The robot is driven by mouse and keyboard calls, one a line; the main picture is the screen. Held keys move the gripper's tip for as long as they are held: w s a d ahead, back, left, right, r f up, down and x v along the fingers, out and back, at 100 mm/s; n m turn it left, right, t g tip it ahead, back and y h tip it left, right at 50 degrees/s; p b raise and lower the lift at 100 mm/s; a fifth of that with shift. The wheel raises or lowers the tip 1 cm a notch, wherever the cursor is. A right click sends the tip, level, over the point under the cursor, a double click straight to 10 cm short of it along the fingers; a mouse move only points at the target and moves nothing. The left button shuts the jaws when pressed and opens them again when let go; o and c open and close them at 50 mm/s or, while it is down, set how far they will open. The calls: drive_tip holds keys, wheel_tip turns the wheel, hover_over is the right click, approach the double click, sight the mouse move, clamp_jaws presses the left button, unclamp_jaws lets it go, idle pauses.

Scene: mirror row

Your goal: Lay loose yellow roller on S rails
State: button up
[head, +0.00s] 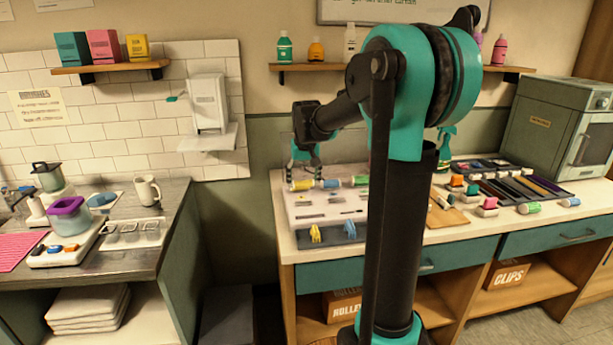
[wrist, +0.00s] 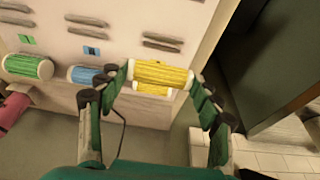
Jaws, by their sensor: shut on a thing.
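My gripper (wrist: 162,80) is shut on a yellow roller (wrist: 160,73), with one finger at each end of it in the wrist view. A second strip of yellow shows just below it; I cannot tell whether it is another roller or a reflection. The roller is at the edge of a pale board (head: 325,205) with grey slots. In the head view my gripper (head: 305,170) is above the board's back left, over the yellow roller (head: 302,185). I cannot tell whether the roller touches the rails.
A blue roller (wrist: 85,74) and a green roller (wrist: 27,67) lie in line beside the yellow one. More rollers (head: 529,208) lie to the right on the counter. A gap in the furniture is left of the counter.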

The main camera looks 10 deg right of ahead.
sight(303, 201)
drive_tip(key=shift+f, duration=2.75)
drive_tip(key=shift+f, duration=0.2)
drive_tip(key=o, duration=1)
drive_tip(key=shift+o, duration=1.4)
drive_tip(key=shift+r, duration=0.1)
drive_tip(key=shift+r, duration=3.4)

--

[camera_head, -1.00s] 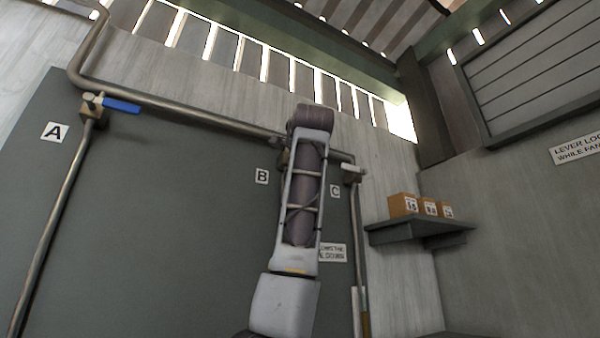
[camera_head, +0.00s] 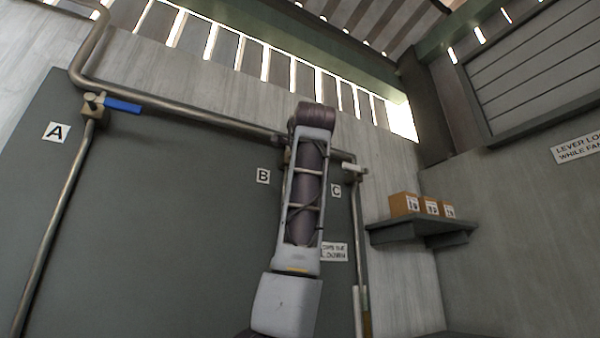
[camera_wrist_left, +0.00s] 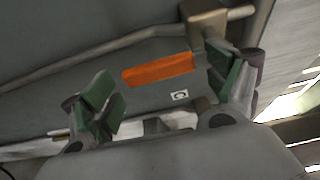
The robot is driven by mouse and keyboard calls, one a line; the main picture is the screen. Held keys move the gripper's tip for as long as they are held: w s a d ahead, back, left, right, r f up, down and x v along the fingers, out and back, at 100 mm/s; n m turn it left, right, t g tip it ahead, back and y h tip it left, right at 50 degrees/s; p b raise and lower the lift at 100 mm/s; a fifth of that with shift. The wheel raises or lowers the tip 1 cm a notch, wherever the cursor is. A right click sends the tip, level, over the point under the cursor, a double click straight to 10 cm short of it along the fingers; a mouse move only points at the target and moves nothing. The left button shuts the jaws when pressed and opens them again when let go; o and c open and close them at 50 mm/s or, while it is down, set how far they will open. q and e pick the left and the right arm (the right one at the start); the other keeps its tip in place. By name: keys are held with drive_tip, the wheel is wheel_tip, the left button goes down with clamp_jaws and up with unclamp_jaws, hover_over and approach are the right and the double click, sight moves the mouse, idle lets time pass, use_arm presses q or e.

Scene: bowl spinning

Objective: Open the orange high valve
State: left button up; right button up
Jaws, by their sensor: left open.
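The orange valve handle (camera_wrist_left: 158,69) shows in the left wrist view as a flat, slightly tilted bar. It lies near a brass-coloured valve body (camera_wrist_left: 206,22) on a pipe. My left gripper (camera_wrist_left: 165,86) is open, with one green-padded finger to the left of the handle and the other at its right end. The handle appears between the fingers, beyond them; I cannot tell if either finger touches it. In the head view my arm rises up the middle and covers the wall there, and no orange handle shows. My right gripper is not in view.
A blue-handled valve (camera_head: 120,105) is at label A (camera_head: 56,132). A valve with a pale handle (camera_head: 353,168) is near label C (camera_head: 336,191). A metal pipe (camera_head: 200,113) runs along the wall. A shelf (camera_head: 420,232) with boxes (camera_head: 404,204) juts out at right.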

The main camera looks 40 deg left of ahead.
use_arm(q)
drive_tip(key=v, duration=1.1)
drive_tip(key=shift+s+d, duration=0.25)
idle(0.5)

Challenge:
Every line from the one containing "[camera_head, +0.00s]" through the one containing "State: left button up; right button up" should be quoted exactly, and no other lines; keep pictures out of the copy.

Exercise result:
[camera_head, +0.00s] 
[camera_wrist_left, +0.00s] 
The robot is driven by mouse and keyboard calls, one a line; the main picture is the screen. Held keys move the gripper's tip for as long as they are held: w s a d ahead, back, left, right, r f up, down and x v along the fingers, out and back, at 100 mm/s; n m turn it left, right, t g tip it ahead, back and y h tip it left, right at 50 degrees/s; p b raise and lower the lift at 100 mm/s; a fifth of that with shift. The wheel raises or lowers the tip 1 cm a notch, wherever the cursor is. A right click sends the tip, level, over the point under the cursor, a double click straight to 10 cm short of it along the fingers; a mouse move only points at the target and moves nothing. The left button shuts the jaws when pressed and opens them again when let go; o and c open and close them at 50 mm/s or, while it is down, set how far they will open. q and e pick the left and the right arm (the right one at the start); the other keeps its tip in place. By name: keys are held with drive_tip, the wheel is wheel_tip, the left button goes down with clamp_jaws and up with unclamp_jaws, hover_over and approach are the right and the double click, sight moves the mouse, idle lets time pass, use_arm presses q or e.

Scene: bowl spinning

Objective: Open the orange high valve
State: left button up; right button up

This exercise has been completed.